• **Task objective**
Begin with the first line below and retype each line exactly through the line containing "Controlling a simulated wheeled". Any pictures are to be left out.

(Records from a data source)
+--

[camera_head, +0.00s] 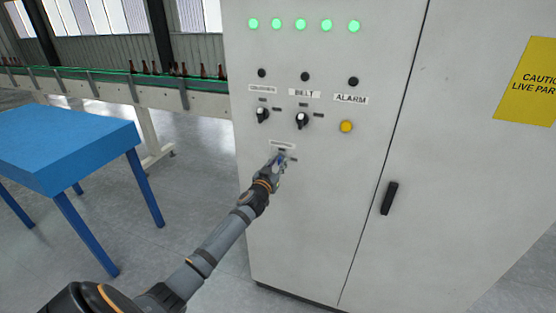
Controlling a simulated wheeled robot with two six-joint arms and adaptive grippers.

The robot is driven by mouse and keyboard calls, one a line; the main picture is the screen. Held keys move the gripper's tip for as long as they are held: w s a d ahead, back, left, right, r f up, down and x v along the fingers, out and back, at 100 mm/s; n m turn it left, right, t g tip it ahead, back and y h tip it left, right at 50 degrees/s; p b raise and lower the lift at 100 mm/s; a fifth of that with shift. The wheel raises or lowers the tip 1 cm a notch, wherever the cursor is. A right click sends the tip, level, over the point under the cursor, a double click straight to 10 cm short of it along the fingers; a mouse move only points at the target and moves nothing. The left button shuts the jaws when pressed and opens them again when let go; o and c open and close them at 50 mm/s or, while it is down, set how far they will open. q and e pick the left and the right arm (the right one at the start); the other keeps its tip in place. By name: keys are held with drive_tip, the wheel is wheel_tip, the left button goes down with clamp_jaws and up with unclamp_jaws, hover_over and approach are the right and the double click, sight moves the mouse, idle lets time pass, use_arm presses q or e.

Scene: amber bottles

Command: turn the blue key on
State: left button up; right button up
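The blue key (281,157) is a small blue spot on the front of the light grey control cabinet (330,220), below the two black knobs and under a small label. My left gripper (277,163) reaches up to the cabinet front right at the key and covers most of it. The fingers are small and overlap the key, so I cannot tell whether they are shut on it or only beside it. The key's angle is hidden too. My right gripper is not in view.
Above the key are black selector knobs (262,115) and (302,120), a yellow button (346,127) and several lit green lamps (327,25). A black door handle (389,198) juts out at right. A blue table (62,140) stands left; behind it, a conveyor (200,103) carries bottles.

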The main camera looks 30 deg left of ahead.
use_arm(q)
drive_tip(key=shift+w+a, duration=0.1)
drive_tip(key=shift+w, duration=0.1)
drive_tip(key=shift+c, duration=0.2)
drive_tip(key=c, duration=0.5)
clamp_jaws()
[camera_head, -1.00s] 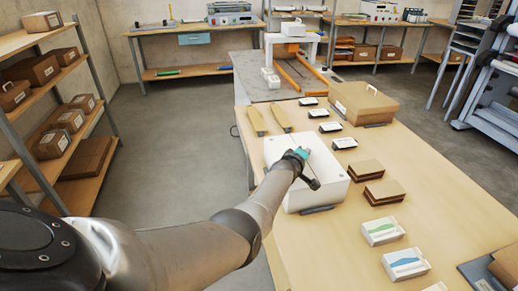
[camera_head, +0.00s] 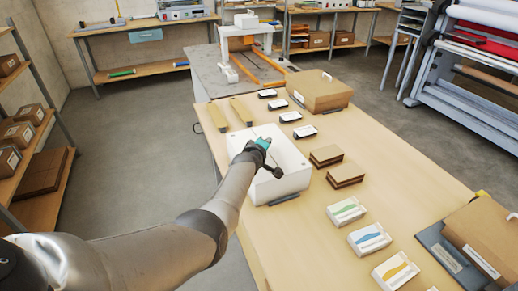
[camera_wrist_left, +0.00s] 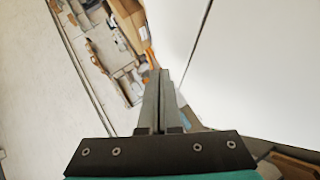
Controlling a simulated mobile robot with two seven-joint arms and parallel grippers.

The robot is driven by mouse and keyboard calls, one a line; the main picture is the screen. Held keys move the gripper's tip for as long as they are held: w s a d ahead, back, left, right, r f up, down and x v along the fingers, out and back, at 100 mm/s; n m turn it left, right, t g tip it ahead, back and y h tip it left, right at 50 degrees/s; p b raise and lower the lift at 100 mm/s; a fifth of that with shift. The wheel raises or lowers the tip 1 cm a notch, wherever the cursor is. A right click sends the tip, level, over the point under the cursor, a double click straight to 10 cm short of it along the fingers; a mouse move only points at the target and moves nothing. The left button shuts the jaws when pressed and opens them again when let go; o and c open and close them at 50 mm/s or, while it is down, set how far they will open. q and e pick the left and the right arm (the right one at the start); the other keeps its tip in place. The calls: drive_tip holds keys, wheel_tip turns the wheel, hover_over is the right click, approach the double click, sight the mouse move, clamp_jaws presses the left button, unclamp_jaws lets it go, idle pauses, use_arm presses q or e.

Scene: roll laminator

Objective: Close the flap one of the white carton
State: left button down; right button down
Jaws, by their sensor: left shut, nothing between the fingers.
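The white carton (camera_head: 292,185) sits on the wooden table, left of its middle. My left arm reaches over it from the lower left and hides part of its top. My left gripper (camera_head: 267,139) is at the carton's top, with its fingers shut and empty. In the left wrist view the shut fingers (camera_wrist_left: 158,78) point along a broad white carton surface (camera_wrist_left: 255,65), crossed by a thin dark seam. Whether the fingertips touch the carton, and how each flap stands, I cannot tell clearly. My right gripper is not in view.
A large brown carton (camera_head: 318,92) stands behind. Brown stacks (camera_head: 345,175), small black-and-white items (camera_head: 305,131) and white boxes with coloured marks (camera_head: 369,239) lie to the right. Two tan strips (camera_head: 242,112) lie behind the white carton. Another brown box (camera_head: 485,235) stands at the right edge.

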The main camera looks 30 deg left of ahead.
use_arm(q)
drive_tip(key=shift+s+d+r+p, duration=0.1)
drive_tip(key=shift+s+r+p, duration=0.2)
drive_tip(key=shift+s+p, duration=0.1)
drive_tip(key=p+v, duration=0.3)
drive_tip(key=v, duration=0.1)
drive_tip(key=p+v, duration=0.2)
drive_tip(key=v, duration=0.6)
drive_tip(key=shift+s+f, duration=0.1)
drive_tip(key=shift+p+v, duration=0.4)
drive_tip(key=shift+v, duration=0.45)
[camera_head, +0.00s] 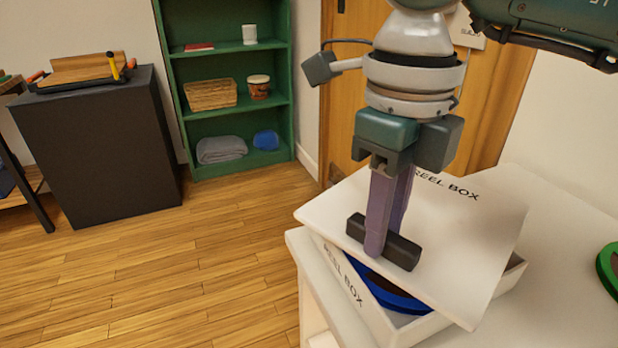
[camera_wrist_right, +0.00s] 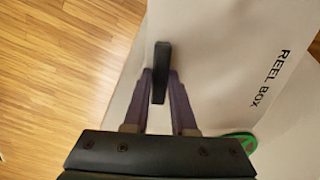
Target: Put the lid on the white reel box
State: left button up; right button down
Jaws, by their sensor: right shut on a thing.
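The white lid (camera_head: 470,235), printed "REEL BOX", has a dark bar handle (camera_head: 404,250) on top. My right gripper (camera_head: 385,240) is shut on that handle, and the handle also shows between the fingers in the right wrist view (camera_wrist_right: 160,72). The lid is above the white reel box (camera_head: 345,270), tilted and turned relative to it. It covers most of the box, but the near front side is open. A blue reel (camera_head: 385,288) shows inside the box under the lid. Whether the lid touches the box rim is hard to tell. My left gripper is not in view.
The box stands on a white table (camera_head: 560,290). A green-rimmed reel (camera_head: 608,268) lies on the table at the right edge.

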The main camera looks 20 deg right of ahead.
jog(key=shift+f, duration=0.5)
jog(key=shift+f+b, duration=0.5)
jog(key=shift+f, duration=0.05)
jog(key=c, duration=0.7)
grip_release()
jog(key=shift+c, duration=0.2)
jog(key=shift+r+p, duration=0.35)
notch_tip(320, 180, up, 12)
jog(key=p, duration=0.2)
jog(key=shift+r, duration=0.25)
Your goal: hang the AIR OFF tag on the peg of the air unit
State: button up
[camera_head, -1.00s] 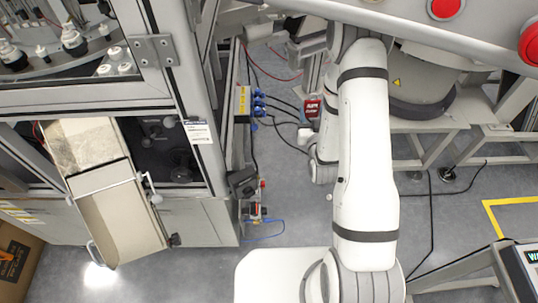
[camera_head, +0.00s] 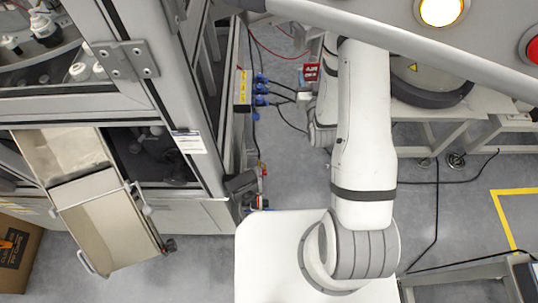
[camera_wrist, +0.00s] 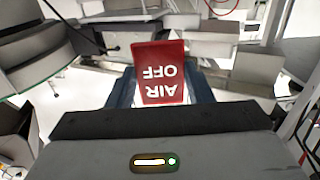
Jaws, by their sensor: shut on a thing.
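The red AIR OFF tag (camera_wrist: 160,75) stands between my gripper's dark fingers in the wrist view, its white lettering upside down. It also shows small in the head view (camera_head: 311,72), near the end of my arm. My gripper (camera_wrist: 160,98) is shut on the tag's lower part. In the head view, what looks like the air unit (camera_head: 261,202), with small red and blue parts, sits low on the machine's right side, left of and below the tag in the picture. It is partly covered by my white base. I cannot make out its peg. The tag is apart from it.
Blue connectors (camera_head: 261,90) with black cables stick out from the machine's side, left of the tag. A dark box (camera_head: 240,185) juts from the machine's corner. A metal chute (camera_head: 100,215) hangs at the left. Grey floor is open between machine and arm.

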+--

• **Response to the task**
[camera_head, +0.00s] 
Controlling a simulated wheeled robot with two six-joint arms and adaptive grippers.

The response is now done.